Indeed, they—“some of those present”—totally miss the point as their concern is focused on the poor and the extravagance of the gift. No doubt their concern for the poor and extravagance are shaped by their time with Jesus in his ministry, his evaluation of the widow as a victim in contrast to the wealth of other temple contributors, and the tradition that during the Passover the devout share with the poor. These are legitimate concerns, but they are overshadowed by the impending death and burial of Jesus. The woman’s demonstration of loyalty and solidarity, the messianic anointing, and the preparation for burial outweigh, in this moment, gifts for the poor.
Jesus’ statement, often misunderstood as a kind of ambivalence toward the poor, simply recognizes what the Torah does (Deuteronomy 15:11)—there will always be poor. And, indeed, there are always poor because there are always oppressors of one sort or another (though there are other reasons as well why there are poor). The poor are a legitimate concern and disciples should help them whenever they can, but this woman, according to Jesus, seized the moment, saw its import, and acted to love Jesus. She perceived that Jesus’ death was imminent.
This expensive gift is both a tender moment of love and a proclamation. The woman loved Jesus in this anointing and anointed Jesus as proclamation. The significance of the gift is noted by Jesus—the woman will be remembered wherever the “gospel” is preached.

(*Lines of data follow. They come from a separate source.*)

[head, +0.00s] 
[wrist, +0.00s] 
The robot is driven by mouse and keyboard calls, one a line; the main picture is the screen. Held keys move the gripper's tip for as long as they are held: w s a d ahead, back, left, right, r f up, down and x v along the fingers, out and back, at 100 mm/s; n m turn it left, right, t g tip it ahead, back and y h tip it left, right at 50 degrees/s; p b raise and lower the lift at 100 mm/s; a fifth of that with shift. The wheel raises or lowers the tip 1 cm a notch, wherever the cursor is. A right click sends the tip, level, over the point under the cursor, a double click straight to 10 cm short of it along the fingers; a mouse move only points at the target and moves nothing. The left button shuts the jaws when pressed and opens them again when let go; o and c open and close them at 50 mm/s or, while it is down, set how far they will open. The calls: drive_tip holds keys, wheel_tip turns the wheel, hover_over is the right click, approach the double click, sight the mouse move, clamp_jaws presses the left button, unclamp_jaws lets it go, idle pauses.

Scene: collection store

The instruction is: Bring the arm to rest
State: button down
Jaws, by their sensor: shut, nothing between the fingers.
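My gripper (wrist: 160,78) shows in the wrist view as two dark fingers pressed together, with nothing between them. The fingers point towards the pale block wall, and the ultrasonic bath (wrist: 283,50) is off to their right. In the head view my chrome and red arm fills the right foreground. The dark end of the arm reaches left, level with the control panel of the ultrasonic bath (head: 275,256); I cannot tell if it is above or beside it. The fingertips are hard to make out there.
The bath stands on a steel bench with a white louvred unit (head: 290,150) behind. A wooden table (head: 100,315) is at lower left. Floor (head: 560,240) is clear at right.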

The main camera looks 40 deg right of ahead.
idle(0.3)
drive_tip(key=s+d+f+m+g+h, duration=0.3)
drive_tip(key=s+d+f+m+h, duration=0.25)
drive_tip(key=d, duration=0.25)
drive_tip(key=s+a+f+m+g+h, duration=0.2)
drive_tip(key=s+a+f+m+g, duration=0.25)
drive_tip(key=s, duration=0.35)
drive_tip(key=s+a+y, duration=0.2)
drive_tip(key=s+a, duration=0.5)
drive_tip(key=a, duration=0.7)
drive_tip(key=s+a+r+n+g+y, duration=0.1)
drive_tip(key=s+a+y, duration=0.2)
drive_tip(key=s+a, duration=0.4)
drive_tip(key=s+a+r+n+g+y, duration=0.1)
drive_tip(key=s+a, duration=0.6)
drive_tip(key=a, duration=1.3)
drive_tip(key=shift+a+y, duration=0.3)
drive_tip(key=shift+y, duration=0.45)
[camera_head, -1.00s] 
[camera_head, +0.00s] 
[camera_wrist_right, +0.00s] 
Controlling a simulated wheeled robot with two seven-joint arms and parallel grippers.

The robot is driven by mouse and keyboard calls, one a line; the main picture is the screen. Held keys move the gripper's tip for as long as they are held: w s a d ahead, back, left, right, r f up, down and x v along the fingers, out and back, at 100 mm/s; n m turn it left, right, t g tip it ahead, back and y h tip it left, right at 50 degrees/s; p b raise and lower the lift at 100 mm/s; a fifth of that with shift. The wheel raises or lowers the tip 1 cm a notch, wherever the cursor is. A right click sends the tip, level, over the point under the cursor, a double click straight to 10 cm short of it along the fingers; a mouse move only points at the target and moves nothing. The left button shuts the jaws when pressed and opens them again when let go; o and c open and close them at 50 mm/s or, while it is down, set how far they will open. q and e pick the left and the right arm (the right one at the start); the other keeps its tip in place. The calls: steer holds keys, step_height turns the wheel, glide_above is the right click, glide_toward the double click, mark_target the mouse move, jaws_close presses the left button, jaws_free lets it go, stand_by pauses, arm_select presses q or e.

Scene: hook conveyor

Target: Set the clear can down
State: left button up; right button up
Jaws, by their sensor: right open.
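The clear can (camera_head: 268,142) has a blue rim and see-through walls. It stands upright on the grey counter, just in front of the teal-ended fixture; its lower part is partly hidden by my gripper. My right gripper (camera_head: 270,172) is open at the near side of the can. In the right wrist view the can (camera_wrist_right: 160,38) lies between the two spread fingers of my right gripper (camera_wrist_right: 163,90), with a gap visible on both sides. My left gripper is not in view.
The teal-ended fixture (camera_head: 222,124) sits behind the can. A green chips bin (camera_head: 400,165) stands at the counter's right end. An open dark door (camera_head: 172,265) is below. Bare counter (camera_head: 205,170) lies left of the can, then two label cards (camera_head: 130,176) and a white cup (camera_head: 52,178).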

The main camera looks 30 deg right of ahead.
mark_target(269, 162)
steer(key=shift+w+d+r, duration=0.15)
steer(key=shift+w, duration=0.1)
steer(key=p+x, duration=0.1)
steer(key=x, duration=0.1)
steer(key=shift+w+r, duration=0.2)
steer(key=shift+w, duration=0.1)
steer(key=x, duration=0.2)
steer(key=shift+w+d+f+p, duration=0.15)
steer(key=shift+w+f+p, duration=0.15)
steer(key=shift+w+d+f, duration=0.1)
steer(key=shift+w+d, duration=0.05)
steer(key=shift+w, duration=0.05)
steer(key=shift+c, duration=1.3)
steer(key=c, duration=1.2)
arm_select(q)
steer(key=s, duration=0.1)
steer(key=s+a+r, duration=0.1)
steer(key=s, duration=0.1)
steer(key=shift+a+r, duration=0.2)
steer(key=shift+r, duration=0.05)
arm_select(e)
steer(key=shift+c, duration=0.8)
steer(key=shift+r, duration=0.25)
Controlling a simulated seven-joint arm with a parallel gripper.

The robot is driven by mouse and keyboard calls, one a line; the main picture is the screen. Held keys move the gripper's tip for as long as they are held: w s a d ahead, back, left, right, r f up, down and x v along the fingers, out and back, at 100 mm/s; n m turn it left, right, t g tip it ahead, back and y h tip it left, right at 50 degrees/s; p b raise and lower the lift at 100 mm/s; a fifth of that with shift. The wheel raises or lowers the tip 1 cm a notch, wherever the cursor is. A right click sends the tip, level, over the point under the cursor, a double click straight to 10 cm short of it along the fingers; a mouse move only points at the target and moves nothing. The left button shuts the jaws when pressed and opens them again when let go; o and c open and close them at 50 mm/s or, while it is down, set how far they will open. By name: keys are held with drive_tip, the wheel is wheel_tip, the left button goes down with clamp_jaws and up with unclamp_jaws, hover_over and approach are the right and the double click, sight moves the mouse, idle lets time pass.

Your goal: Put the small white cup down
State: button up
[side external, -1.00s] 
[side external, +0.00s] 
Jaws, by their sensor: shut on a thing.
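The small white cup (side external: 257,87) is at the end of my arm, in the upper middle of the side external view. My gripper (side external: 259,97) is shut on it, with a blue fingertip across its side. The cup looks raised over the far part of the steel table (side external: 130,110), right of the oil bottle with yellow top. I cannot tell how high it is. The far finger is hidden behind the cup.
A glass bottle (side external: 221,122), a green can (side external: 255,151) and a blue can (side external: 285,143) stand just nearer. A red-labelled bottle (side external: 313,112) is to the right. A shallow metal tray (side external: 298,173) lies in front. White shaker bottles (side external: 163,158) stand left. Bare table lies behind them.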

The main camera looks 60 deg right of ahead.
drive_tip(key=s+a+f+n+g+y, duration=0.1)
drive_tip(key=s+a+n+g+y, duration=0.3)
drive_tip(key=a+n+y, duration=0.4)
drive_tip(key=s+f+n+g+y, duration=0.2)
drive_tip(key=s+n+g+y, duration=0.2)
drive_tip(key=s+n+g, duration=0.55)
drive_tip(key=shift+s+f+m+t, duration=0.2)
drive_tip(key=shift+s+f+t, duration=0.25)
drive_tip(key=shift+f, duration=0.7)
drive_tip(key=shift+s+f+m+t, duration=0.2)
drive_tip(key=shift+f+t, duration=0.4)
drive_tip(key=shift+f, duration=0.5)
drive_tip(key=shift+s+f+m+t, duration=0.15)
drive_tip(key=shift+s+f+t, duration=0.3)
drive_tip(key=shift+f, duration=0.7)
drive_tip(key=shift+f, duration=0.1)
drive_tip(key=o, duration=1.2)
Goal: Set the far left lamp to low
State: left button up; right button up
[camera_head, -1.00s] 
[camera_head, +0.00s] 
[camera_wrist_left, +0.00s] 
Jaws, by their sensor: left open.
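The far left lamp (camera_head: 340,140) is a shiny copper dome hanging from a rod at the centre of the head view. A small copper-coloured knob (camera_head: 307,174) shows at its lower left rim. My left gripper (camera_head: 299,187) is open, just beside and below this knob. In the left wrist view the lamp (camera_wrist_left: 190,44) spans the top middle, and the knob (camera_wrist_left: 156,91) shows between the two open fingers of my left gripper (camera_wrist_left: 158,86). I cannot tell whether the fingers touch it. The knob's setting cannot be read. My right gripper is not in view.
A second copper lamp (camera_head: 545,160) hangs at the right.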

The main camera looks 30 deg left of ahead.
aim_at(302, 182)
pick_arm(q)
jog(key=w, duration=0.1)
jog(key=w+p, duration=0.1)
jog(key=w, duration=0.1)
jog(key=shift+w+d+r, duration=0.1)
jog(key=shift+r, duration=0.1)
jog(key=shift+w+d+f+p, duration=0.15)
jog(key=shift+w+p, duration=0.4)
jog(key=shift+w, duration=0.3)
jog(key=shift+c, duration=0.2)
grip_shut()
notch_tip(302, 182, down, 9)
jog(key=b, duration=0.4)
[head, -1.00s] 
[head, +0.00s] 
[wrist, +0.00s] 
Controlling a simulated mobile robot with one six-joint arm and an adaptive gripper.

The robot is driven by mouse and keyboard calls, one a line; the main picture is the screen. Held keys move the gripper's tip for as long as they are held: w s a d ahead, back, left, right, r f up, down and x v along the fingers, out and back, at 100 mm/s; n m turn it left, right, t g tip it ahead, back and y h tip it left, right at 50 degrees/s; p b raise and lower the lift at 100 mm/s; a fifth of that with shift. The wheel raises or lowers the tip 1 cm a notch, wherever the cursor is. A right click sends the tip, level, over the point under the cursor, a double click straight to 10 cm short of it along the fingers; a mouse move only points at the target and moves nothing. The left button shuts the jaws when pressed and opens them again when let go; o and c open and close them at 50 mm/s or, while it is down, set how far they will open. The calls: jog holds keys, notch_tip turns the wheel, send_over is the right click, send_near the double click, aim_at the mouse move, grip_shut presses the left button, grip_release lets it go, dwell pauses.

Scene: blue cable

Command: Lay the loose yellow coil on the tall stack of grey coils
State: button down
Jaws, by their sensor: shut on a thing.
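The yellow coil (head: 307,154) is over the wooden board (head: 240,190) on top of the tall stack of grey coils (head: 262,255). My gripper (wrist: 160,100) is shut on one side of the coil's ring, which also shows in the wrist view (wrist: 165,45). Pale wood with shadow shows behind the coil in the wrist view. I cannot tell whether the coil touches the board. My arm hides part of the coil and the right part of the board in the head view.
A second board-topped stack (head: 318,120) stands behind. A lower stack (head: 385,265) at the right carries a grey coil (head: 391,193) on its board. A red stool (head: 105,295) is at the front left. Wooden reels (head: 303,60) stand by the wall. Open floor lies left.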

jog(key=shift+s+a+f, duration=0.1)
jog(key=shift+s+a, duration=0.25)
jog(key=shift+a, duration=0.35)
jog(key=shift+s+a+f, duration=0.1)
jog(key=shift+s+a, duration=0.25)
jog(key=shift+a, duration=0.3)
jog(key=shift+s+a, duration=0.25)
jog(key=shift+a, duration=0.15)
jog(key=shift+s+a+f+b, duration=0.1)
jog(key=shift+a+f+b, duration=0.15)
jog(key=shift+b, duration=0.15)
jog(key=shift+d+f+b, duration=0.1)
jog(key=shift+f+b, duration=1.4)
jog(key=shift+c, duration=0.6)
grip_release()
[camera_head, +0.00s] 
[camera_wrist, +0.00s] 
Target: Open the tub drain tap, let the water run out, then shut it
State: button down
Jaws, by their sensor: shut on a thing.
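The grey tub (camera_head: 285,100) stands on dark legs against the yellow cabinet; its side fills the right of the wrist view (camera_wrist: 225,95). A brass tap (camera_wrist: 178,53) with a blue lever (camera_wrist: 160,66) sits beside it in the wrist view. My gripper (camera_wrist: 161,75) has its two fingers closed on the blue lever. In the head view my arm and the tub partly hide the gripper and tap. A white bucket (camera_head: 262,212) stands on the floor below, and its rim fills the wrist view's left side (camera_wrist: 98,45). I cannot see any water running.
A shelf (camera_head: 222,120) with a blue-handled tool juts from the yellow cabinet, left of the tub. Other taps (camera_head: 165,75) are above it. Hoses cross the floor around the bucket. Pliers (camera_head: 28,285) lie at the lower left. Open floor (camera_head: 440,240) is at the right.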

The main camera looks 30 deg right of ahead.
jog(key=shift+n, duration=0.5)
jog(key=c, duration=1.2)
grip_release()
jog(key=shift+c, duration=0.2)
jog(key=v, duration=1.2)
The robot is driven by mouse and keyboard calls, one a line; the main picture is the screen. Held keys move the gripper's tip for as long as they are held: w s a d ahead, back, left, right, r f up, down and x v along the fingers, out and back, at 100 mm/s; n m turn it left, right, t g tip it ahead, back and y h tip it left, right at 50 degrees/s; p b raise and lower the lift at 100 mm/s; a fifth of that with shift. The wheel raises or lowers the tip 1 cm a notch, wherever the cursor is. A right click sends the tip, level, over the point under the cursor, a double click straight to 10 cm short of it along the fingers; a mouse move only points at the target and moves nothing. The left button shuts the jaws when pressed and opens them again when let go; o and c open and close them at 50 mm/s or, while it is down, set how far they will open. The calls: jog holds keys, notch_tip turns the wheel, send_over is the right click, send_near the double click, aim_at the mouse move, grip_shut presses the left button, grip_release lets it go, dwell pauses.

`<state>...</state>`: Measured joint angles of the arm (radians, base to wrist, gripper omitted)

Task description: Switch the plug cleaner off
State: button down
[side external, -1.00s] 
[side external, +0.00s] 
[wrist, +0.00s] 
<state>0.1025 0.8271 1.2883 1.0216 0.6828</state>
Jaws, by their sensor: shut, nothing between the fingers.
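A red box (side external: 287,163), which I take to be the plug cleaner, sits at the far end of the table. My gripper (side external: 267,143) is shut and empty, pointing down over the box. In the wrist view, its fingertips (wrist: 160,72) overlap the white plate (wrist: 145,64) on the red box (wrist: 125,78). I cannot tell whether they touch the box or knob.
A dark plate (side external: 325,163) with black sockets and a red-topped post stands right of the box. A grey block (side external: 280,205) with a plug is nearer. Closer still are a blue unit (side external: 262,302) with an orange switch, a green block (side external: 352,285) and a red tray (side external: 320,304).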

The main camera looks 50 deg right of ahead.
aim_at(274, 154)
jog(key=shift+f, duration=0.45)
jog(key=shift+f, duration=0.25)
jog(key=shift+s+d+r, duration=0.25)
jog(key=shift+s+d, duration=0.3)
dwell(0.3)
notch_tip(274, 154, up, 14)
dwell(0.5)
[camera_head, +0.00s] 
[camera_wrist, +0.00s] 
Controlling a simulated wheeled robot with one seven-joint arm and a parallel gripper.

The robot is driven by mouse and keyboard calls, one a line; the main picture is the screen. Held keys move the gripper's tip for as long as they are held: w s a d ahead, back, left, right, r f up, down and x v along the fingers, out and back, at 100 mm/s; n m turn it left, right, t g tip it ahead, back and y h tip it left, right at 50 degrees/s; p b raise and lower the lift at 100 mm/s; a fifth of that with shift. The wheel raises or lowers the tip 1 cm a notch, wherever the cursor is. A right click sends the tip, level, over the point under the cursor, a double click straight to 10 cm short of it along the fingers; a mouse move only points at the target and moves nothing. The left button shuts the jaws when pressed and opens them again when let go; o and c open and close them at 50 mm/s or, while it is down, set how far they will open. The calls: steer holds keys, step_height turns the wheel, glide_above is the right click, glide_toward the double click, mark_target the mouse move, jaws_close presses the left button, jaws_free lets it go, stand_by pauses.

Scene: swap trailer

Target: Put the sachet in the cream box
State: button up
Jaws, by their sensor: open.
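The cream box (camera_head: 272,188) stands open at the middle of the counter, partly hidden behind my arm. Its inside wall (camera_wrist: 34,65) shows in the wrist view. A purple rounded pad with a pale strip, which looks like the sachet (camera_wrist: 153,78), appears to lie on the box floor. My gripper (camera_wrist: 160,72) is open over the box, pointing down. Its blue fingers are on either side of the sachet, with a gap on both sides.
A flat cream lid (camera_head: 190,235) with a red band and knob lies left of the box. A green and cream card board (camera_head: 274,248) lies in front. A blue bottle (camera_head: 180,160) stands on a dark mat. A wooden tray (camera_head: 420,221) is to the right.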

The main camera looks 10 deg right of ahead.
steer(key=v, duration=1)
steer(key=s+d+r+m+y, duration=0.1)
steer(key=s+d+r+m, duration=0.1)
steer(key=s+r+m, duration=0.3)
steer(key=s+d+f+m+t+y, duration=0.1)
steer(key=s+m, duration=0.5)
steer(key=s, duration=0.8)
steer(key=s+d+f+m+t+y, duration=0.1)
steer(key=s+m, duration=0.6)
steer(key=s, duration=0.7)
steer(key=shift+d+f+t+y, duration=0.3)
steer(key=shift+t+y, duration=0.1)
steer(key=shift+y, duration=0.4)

The preaching of the “gospel”—which to this point in the narrative of Mark has been about the good news of the kingdom of God—now involves the meaning of this woman’s loving act. It is the announcement of the suffering Messiah. The one who is anointed as Messiah is also prepared—in the same act—for burial. The gospel, as Mark’s narrative climaxes, also includes the heralding of the death of Jesus as the Messiah, the Son of God. The gospel bears witness to the suffering servant of Israel. The gospel includes both the announcement of the kingdom of God and the suffering of the Son of God.